What is being asked –
Repeat the material exactly as it appears.

_ _ _ _ _ _ _

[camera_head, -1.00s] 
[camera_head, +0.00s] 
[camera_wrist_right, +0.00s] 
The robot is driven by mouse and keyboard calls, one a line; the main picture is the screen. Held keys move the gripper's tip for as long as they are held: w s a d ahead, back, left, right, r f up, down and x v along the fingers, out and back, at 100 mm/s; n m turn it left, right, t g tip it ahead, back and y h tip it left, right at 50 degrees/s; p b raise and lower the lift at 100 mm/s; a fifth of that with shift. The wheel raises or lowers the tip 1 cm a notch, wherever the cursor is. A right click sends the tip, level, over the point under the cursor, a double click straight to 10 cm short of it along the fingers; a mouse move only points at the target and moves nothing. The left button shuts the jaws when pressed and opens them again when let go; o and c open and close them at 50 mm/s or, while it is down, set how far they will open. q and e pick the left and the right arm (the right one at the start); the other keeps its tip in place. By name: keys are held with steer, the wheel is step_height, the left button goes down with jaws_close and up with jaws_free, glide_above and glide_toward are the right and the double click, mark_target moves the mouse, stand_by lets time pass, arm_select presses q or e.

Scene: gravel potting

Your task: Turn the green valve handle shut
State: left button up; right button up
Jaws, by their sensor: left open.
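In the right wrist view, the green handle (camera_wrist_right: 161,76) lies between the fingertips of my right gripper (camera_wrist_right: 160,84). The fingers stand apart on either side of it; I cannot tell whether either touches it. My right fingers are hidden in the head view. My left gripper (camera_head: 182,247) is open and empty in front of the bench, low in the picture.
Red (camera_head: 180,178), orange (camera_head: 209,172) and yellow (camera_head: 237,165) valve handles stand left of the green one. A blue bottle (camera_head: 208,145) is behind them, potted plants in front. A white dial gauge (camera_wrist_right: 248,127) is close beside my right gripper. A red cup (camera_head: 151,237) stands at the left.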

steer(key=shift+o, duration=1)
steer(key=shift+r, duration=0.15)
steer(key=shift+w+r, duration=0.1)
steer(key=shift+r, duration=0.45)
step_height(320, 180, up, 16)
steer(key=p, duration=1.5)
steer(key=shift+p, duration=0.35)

_ _ _ _ _ _ _

Output for this task –
[camera_head, -1.00s] 
[camera_head, +0.00s] 
[camera_wrist_right, +0.00s] 
The robot is driven by mouse and keyboard calls, one a line; the main picture is the screen. Held keys move the gripper's tip for as long as they are held: w s a d ahead, back, left, right, r f up, down and x v along the fingers, out and back, at 100 mm/s; n m turn it left, right, t g tip it ahead, back and y h tip it left, right at 50 degrees/s; p b raise and lower the lift at 100 mm/s; a fifth of that with shift. The wheel raises or lowers the tip 1 cm a notch, wherever the cursor is. A right click sends the tip, level, over the point under the cursor, a double click straight to 10 cm short of it along the fingers; a mouse move only points at the target and moves nothing. The left button shuts the jaws when pressed and opens them again when let go; o and c open and close them at 50 mm/s or, while it is down, set how far they will open. q and e pick the left and the right arm (the right one at the start); the other keeps its tip in place. By name: keys are held with steer, the wheel is step_height, the left button goes down with jaws_close and up with jaws_free, glide_above and glide_toward are the right and the double click, mark_target moves the mouse, stand_by lets time pass, arm_select presses q or e.

Scene: gravel potting

Your task: Turn the green valve handle shut
State: left button up; right button up
Jaws, by their sensor: left open.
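In the right wrist view, the green handle (camera_wrist_right: 161,76) lies between the fingertips of my right gripper (camera_wrist_right: 160,84). The fingers stand apart on either side of it; I cannot tell whether either touches it. My right fingers are hidden in the head view. My left gripper (camera_head: 182,247) is open and empty in front of the bench, low in the picture.
Red (camera_head: 180,178), orange (camera_head: 209,172) and yellow (camera_head: 237,165) valve handles stand left of the green one. A blue bottle (camera_head: 208,145) is behind them, potted plants in front. A white dial gauge (camera_wrist_right: 248,127) is close beside my right gripper. A red cup (camera_head: 151,237) stands at the left.

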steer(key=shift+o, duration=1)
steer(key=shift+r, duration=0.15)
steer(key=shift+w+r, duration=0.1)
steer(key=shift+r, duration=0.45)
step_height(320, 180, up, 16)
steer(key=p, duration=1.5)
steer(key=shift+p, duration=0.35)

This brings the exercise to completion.